Inplace operation error with gru

class GRU(nn.Module):
    def __init__(self, input_size, hidden_size, output_size, num_layers):
        super(GRU, self).__init__()
        self.hidden_size = hidden_size
        self.num_layers = num_layers
        self.gru = nn.GRU(input_size, hidden_size, num_layers, batch_first=False)
        self.softmax = nn.LogSoftmax(dim=2)
        self.h2o = nn.Linear(hidden_size, output_size)
        self.relu = nn.ReLU(inplace=True)

    def forward(self, x, h):
        out, h = self.gru(x, h)
        out = self.h2o(out)
        out = self.relu(out)
        out = self.softmax(out)
        return out, h

    def init_hidden(self, batch_size, device):
        weight = next(self.parameters()).data
        hidden = weight.new(self.num_layers, batch_size, self.hidden_size).zero_().to(device)
        return hidden

out, h = self.gru(x, h) occurs this error :
RuntimeError: one of the variables needed for gradient computation has been modified by an inplace operation

and i am dealing with this for straight 5 hours.
i can see no inplace operation in that code .

Hi,

It seems to works quite fine for me using your module:

import torch
from torch import nn

class GRU(nn.Module):
    def __init__(self, input_size, hidden_size, output_size, num_layers):
        super(GRU, self).__init__()
        self.hidden_size = hidden_size
        self.num_layers = num_layers
        self.gru = nn.GRU(input_size, hidden_size, num_layers, batch_first=False)
        self.softmax = nn.LogSoftmax(dim=2)
        self.h2o = nn.Linear(hidden_size, output_size)
        self.relu = nn.ReLU(inplace=True)

    def forward(self, x, h):
        out, h = self.gru(x, h)
        out = self.h2o(out)
        out = self.relu(out)
        out = self.softmax(out)
        return out, h

    def init_hidden(self, batch_size, device):
        weight = next(self.parameters()).data
        hidden = weight.new(self.num_layers, batch_size, self.hidden_size).zero_().to(device)
        return hidden

mod = GRU(4, 3, 3, 2)

inp = torch.rand(3, 1, 4)
h = torch.rand(2, 1, 3)

out, new_h = mod(inp, h)

out.sum().backward()

Could you provide a code sample that reproduces the issue please?

oh my… you are my savior.
here is the code… but dont laugh.

this is the train function.

def train(target, label):
    hidden = model.init_hidden(batch_size, device)
    output = 0
    loss = 0

    for i in range(len(target)):
        optimizer.zero_grad()
        output, hidden = model(target[i], hidden)
        loss = criterion(output, label[i].argmax(1)).to(device)
        loss.backward(retain_graph=True)
        optimizer.step()

        for j in range(0, batch_size):
            sys.stdout.write("batch " + str(j + 1) + " : ")
            for k in range(0, seq_len):
                expected = torch.argmax(target[i][k][j])
                sys.stdout.write(idx_to_word[expected.item()] + " ")

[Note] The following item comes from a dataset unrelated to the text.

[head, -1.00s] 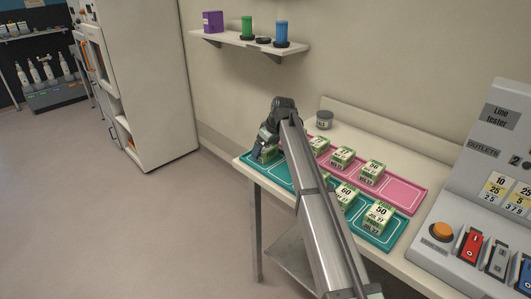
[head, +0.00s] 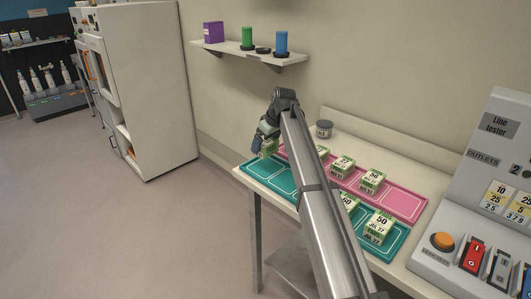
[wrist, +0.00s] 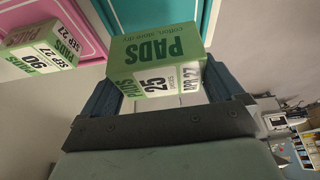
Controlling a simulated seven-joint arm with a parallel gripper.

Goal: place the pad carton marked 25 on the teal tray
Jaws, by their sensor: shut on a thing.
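The green and white pad carton marked 25 (wrist: 158,76) is between the fingers of my gripper (wrist: 160,88) in the wrist view. My gripper (head: 262,143) is shut on it. In the head view the carton (head: 268,148) shows partly below my gripper, near the far left end of the teal tray. The teal tray (head: 268,176) lies along the table's front edge. Its left part is bare. A carton marked 50 (head: 379,226) and another carton (head: 350,203), partly hidden by my arm, stand on its right part. The teal tray (wrist: 150,12) also shows behind the held carton in the wrist view.
The pink tray (head: 405,204) lies behind the teal one, with several pad cartons, including one (head: 372,181) near its middle. A grey jar (head: 324,129) stands behind it. The line tester (head: 480,220) stands at the right. A shelf (head: 250,50) hangs above.

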            sys.stdout.write(" -> ")
            for k in range(0, seq_len):
                expected = torch.argmax(output[k][j])
                sys.stdout.write(idx_to_word[expected.item()] + " ")
            sys.stdout.write("\n")
        sys.stdout.write("\n")

    return output, loss.item()

this is where repeats training.

for iter in range(1, n_iter + 1):
    now_epoch = 0

    while now_epoch + batch_size <= len(data):
        target = make_batch(data[now_epoch:now_epoch + batch_size])

        label = target[1:len(target)] + [torch.zeros(seq_len, batch_size, input_size)]

        output, loss = train(target, label)

        if iter % print_every == 0:
            sys.stdout.write("%d %d%% (%s) %.4f" % (iter, iter/n_iter*100, time_since(start), loss))

        if iter % plot_every == 0:
            losses.append(cur_loss/plot_every)
            cur_loss = 0

        now_epoch += batch_size

just in case, this is how i make batch

def make_batch(docs):
    target = []
    now_word = 0
    flag = True

    while flag:
        flag = False
        one_hot_vector = torch.zeros(seq_len, batch_size, input_size)
        for i, doc in enumerate(docs):
            for j in range(0, seq_len):
                try:
                    word = doc[now_word + j]
                    one_hot_vector[j][i][word_to_idx[word]] = 1
                    flag = True
                except IndexError:
                    break
        target.append(one_hot_vector.to(device))
        now_word += seq_len

    return target

i really really thank you for your answer…

oh by the way, it is a text generator using gru model.

Thanks for the code but I can’t really run that. Could you modify it to take randon Tensors as input and make it a single script?

One thing that I see is that you reuse the hidden state directly. Maybe you need to clone it? It is quite hard to say without running the code.

Thank you for your answer. Ive resolved the error by backpropagating loss just once for a for loop. Thank you.